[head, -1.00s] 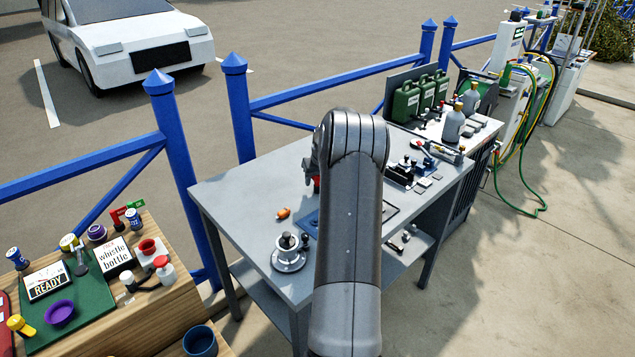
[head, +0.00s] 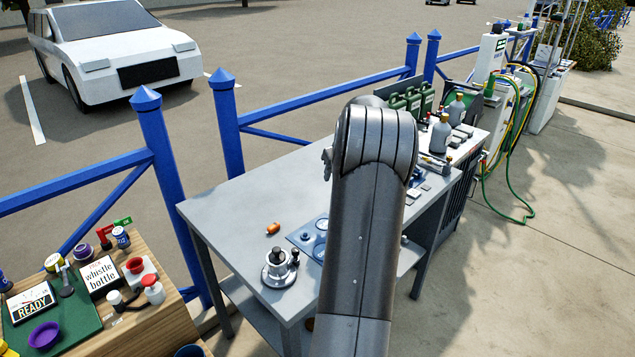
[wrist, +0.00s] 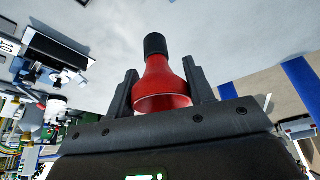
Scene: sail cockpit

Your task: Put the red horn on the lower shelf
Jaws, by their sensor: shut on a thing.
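The red horn (wrist: 165,82) has a flared red bell and a black end. In the wrist view it sits between the two black fingers of my gripper (wrist: 160,74), which are shut on it. In the head view my grey arm hides the horn and most of the gripper, above the grey workbench (head: 235,215). The lower shelf (head: 252,312) shows under the bench top at the left, and part of it shows at the right, behind my arm. Much of the shelf is hidden by the top and my arm.
On the bench top are a round metal fitting (head: 279,268), an orange piece (head: 273,229) and a blue gauge panel (head: 303,240). Green cans (head: 408,103) and grey bottles stand at the far end. A wooden table (head: 140,325) is at the left. A blue fence (head: 226,125) runs behind.

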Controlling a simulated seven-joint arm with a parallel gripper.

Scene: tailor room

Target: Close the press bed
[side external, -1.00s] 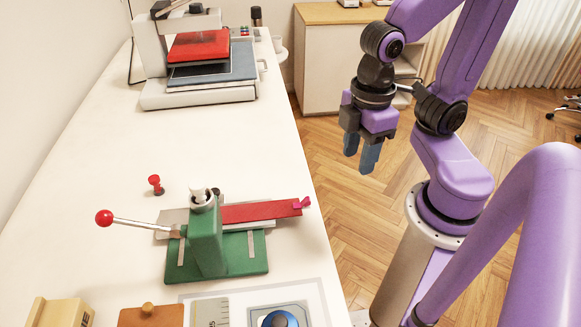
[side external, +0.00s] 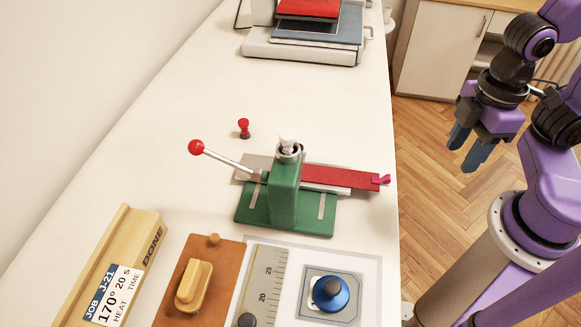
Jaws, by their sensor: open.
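The press at the far end of the table has a red upper plate (side external: 308,9) above a dark blue-grey bed (side external: 318,36) on a pale base (side external: 300,49). The bed sticks out toward the near side from under the plate. A handle shows at the base's right side. The top of the press is cut off by the frame. My gripper (side external: 466,150) is open and empty, pointing down over the floor to the right of the table, well apart from the press.
A green hand press (side external: 286,190) with a red-knobbed lever and red strip stands mid-table. A small red-topped tool (side external: 244,128) lies behind it. A wooden DONE holder (side external: 105,270), brown board (side external: 199,285), ruler (side external: 263,285) and blue knob (side external: 331,292) are nearest. A cabinet (side external: 440,50) stands behind.

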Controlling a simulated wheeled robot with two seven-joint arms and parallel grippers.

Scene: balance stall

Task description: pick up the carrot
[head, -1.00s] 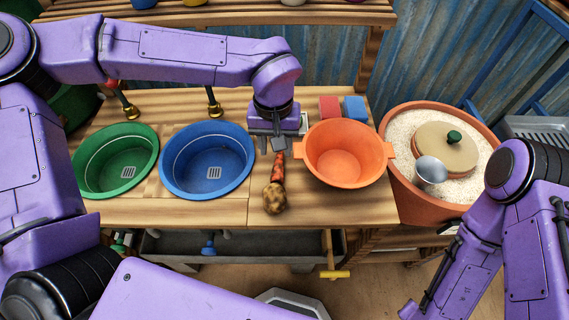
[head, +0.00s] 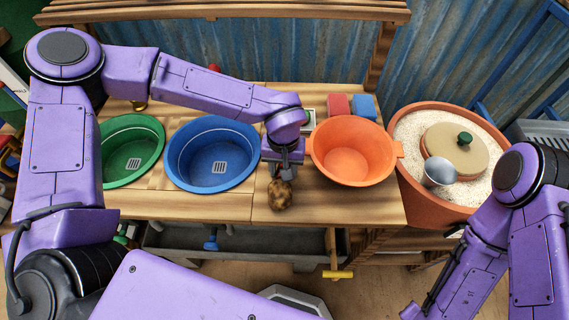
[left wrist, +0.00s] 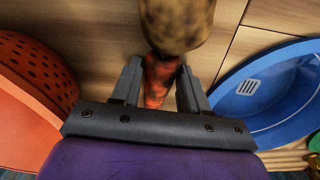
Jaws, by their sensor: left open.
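The carrot (left wrist: 160,78) is orange-red with dark blotches and lies on the wooden counter. In the left wrist view it sits between the two open fingers of my left gripper (left wrist: 160,85), with a finger on each side; I cannot tell whether they touch it. In the head view my left gripper (head: 282,174) is low over the counter between the blue and orange basins and hides the carrot. A brown mottled lump like a potato (head: 280,194) lies at the carrot's end; it also shows in the left wrist view (left wrist: 178,24). My right gripper is out of view.
A blue basin (head: 190,178) and a green basin (head: 112,170) are set to the left. An orange colander (head: 345,172) stands close on the right. Red (head: 338,103) and blue (head: 363,106) blocks lie behind it. A terracotta tub (head: 425,205) is at far right.

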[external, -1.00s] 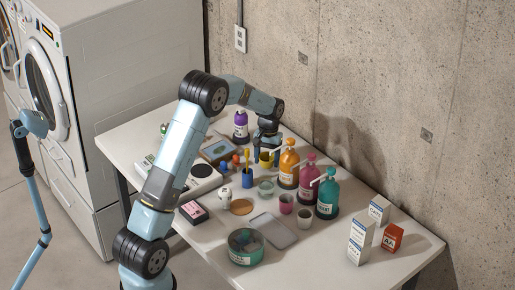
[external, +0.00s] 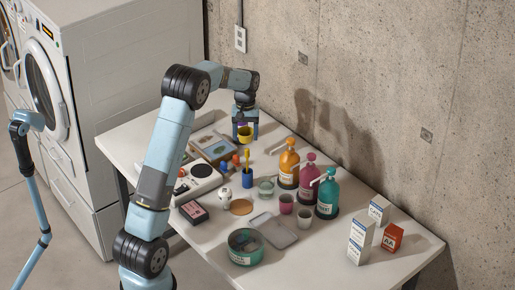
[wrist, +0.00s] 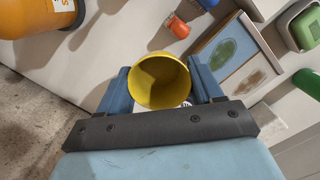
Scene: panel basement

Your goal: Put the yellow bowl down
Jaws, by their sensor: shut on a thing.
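The yellow bowl (external: 244,134) is between the fingers of my gripper (external: 245,130), over the far back part of the white table (external: 340,262). In the wrist view the bowl (wrist: 160,80) shows its open, empty-looking inside, with a blue finger of my gripper (wrist: 160,95) on each side. My gripper is shut on it. The bowl appears held above the tabletop; the exact gap underneath cannot be told.
A framed picture box (external: 212,147) lies left of the bowl. Orange (external: 289,165), pink (external: 310,174) and teal (external: 328,195) pump bottles stand to the right along the wall side.

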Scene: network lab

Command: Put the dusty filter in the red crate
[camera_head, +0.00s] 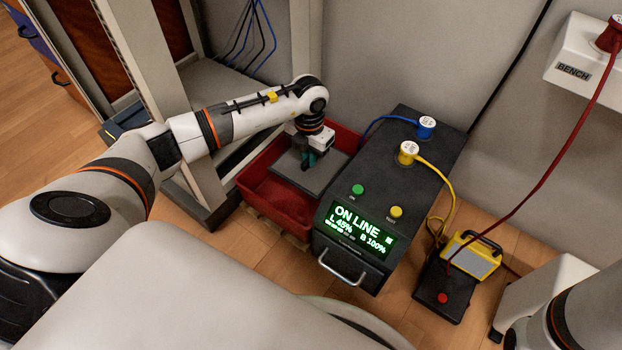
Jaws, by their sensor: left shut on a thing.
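The red crate (277,208) sits low between the rack frame and the dark power unit. My left gripper (308,162) is over the crate, pointing down, shut on a flat grey panel that looks like the dusty filter (318,181). The filter is over the crate's opening and hides part of its inside; I cannot tell whether it touches the crate's bottom. My right arm shows only as a link at the lower right; its gripper is out of view.
The dark power unit (382,184), with a lit display, buttons and blue and yellow plugs, stands right of the crate. The rack post (165,90) is on the left. A yellow-framed lamp (471,256) and a red cable (535,178) are on the right.

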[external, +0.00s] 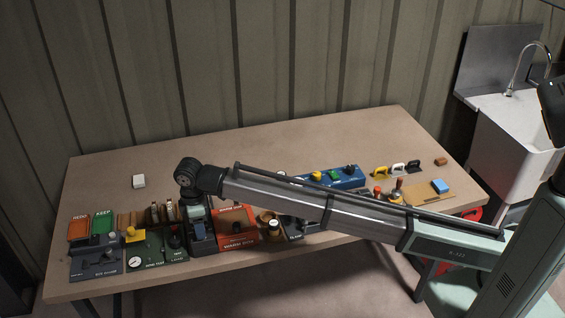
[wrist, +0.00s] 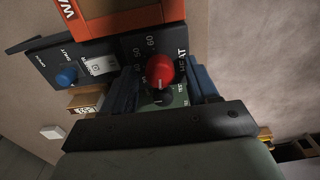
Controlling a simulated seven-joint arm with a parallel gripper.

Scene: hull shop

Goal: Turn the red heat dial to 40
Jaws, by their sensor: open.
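The red heat dial (wrist: 160,71) shows in the wrist view as a round red knob on a dark panel with a scale. The numbers 50 and 60 are legible at its upper left. A pale line shows on its lower side; I cannot tell which number it marks. My gripper (wrist: 163,90) is open, with one blue finger on each side of the dial. I cannot tell whether either finger touches it. In the external view my gripper (external: 201,238) points down at the table's front row of panels, and the red dial is hidden there.
An orange box (external: 237,228) stands just right of my gripper, and a green panel (external: 150,252) with a gauge is to its left. A blue knob (wrist: 66,77) shows left of the dial in the wrist view.

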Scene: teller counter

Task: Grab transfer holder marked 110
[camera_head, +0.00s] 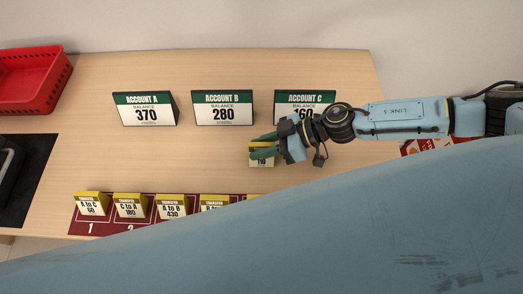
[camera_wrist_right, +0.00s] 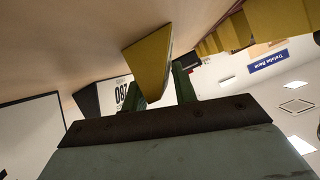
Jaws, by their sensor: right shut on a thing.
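The transfer holder marked 110 (camera_head: 261,161) is a small yellow wedge with a white face, in the middle of the counter below the account signs. My right gripper (camera_head: 264,145) has its green fingers shut on it, hiding the upper part of its face. In the right wrist view the yellow holder (camera_wrist_right: 148,58) shows between the green fingers of my right gripper (camera_wrist_right: 160,80). Whether it touches the counter is hard to tell. My left gripper is not in view.
Signs for Account A (camera_head: 145,108), Account B (camera_head: 222,108) and Account C (camera_head: 290,103) stand behind. Several yellow transfer holders, such as A to C (camera_head: 91,204), stand on a maroon strip (camera_head: 80,226) in front. A red basket (camera_head: 30,85) is at the left.
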########################################
• **Exercise instructions**
All lines in the data that contain the word "Scene" should be copied.

• **Worked answer**
Scene: sail cockpit
Scene: tailor room
Scene: balance stall
Scene: panel basement
Scene: network lab
Scene: hull shop
Scene: teller counter

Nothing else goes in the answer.